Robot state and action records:
╔══

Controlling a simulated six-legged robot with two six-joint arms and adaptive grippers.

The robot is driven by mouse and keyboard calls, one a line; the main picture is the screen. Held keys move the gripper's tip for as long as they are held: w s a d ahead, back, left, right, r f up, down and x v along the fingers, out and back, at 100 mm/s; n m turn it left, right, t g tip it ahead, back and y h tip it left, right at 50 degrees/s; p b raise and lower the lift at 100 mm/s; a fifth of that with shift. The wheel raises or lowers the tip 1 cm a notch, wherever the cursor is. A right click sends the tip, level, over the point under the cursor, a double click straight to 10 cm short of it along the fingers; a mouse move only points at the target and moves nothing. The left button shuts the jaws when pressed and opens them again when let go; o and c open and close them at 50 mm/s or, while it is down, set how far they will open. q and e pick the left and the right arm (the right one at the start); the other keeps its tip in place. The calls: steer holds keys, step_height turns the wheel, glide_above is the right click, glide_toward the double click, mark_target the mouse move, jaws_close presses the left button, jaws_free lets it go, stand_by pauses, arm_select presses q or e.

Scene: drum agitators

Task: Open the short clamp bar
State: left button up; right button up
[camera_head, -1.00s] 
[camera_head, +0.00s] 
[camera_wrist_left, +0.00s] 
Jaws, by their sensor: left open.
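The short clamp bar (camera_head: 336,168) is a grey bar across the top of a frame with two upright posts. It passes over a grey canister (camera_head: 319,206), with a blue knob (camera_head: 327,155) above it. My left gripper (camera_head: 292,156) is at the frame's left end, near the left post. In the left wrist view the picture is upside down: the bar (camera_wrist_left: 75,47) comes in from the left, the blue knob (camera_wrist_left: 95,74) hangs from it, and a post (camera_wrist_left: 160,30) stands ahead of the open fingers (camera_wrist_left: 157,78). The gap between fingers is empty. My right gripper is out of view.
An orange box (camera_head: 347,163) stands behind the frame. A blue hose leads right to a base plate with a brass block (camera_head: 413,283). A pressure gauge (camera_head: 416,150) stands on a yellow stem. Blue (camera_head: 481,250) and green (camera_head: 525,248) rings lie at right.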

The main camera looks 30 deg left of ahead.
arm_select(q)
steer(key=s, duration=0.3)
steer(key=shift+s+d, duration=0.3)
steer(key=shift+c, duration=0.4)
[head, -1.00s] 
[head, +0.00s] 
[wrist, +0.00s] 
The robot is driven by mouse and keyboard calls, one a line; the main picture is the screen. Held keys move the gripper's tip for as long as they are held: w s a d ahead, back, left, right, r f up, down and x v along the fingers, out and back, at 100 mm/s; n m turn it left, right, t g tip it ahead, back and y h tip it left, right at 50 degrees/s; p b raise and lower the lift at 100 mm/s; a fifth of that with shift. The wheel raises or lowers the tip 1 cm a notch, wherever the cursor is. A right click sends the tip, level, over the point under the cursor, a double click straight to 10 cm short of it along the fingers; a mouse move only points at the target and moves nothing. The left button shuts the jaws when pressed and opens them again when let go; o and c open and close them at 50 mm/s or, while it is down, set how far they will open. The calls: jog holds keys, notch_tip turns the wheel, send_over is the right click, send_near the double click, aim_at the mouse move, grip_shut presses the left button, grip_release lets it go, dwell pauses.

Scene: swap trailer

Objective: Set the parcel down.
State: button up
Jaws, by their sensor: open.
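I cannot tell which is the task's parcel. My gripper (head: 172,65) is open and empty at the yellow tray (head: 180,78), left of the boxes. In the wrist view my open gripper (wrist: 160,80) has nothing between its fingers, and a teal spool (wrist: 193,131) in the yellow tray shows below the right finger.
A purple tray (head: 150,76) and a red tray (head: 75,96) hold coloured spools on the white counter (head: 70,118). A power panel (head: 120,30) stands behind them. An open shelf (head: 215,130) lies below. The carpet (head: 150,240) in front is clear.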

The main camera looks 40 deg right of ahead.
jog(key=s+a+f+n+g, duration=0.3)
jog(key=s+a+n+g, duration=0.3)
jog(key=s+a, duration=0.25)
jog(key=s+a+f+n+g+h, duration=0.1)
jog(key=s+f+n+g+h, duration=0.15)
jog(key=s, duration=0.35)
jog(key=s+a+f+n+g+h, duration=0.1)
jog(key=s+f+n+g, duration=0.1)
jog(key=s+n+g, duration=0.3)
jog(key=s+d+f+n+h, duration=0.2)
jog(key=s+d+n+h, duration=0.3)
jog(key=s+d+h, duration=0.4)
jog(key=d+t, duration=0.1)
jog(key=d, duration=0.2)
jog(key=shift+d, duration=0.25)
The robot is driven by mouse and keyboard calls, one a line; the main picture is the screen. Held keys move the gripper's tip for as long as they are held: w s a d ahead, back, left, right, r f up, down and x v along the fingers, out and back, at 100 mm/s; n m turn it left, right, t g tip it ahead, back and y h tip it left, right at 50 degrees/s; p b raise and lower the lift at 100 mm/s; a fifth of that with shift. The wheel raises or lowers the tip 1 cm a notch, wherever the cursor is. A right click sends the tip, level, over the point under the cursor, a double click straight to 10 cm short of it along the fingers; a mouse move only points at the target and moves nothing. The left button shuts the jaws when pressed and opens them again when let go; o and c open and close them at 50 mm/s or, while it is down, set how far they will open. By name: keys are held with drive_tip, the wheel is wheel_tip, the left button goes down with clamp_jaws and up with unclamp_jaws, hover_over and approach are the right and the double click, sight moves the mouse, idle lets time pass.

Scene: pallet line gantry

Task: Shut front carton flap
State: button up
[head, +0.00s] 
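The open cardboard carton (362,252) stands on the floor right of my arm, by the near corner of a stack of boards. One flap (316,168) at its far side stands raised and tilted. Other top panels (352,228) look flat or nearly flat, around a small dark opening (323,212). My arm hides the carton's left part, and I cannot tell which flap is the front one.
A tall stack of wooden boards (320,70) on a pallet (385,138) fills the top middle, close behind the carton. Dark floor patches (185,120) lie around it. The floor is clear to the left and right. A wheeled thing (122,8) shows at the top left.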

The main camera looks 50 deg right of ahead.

╚══

- [TASK BRIEF] Go through the material line by line. Show each line that contains the string "Scene".

- [SOLUTION]
Scene: drum agitators
Scene: swap trailer
Scene: pallet line gantry

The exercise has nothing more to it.